Time was also preying on Roosevelt. He had promised to have the Promise up and running in time to pay out the first scholarships — just $5,000 per person this year — for the class of 2008.
“We didn’t have any more time left, and we either had an announcement in December or we were already close to having to say to this year’s class, ‘Sorry, it’ll apply to next year’s class,’” he said. “And then, the expression ‘Broken Promise’ comes very quickly to the media’s lips.”
Finally, on Dec. 5, the 35-page agreement was reached and the announcement was made at a school press conference, complete with a band, much to Romoff’s chagrin, who hates splashy affairs and almost didn’t come.
But that wasn’t the end of the tumult.
Almost two weeks after the announcement, the city and schools announced they had also agreed to give UPMC a potential $100 million property tax break, if UPMC’s property was ever taxed.
The outcry was venomous, with calls of “back room deals” and threats of not approving the Promise.
“There you were, you finally got it announced, you’re happy, you’re thrilled, it’s been six months in the works, and that happens. That was tough,” said Roosevelt.
Cindrich was called down to appear before the city council and was lambasted. After deciding to go ahead with the donation, at least in part to quell public outcry over UPMC’s $618 million “excess margin” profit earlier in 2007, being made out as the bad guy now was too much for Romoff, who thought the whole dispute might destroy the possibility of any other Promise donations.
“My feeling was, we put $100 million on the table, the community comes in and says, ‘What are we going to do now, give it to the fat cats?’” he said.

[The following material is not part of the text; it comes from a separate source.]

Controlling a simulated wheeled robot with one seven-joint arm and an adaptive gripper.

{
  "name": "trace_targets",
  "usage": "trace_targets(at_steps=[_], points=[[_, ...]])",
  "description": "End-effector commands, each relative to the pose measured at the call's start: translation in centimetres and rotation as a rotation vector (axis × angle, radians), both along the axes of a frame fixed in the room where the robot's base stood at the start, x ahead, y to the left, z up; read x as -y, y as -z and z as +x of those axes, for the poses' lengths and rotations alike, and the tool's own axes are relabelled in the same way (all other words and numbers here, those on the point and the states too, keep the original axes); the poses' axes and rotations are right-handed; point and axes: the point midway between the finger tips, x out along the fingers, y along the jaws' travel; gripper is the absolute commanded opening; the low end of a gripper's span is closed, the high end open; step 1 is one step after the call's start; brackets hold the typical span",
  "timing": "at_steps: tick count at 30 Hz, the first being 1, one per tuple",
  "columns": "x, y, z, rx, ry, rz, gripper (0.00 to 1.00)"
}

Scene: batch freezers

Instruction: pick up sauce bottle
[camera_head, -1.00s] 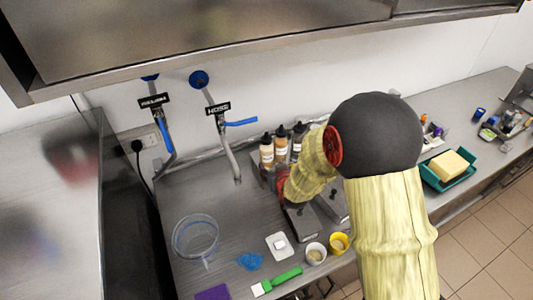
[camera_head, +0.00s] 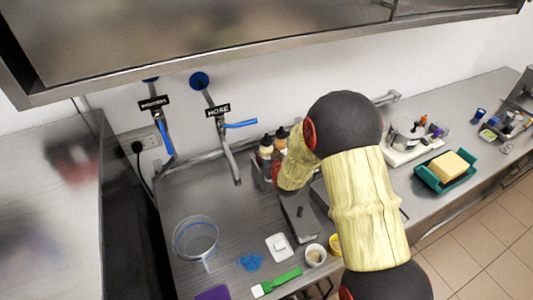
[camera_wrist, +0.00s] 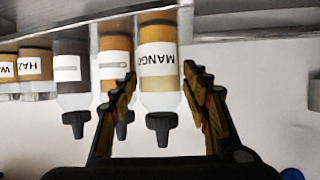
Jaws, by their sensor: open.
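Several sauce bottles with dark nozzle caps stand in a row at the wall; the wrist view shows them upside down. The bottle labelled MANGO (camera_wrist: 157,50) has tan sauce and a white label. My gripper (camera_wrist: 159,72) is open, with one finger on each side of the MANGO bottle in the picture; I cannot tell if they touch it. A brown bottle (camera_wrist: 115,62) is just left of it, partly behind the left finger, and a grey bottle (camera_wrist: 70,68) is further left. In the head view, two bottles (camera_head: 266,147) show left of my arm, which hides most of my gripper.
A grey scale-like block (camera_head: 298,218) lies below my arm. A tap (camera_head: 229,150) rises left of the bottles. A teal tray (camera_head: 445,172) is at right.

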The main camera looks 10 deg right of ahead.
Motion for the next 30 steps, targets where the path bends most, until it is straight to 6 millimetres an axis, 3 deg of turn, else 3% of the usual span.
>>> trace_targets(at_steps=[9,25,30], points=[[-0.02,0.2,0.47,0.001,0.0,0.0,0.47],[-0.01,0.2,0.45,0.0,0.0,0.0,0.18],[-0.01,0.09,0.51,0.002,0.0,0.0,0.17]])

He was prepared to pull the plug. But after mulling it over Christmas weekend, he decided Dec. 26 to withdraw the tax break request and move forward with the donation.
Why the change?
“It was the same thing that convinced me to do it in the first place,” he said. “This resonates with a lot of things about this community. You can’t be great unless you actually think you’re great. It’s a good start. And this community is much greater than it thinks it is. This is a transition from the old to the new.”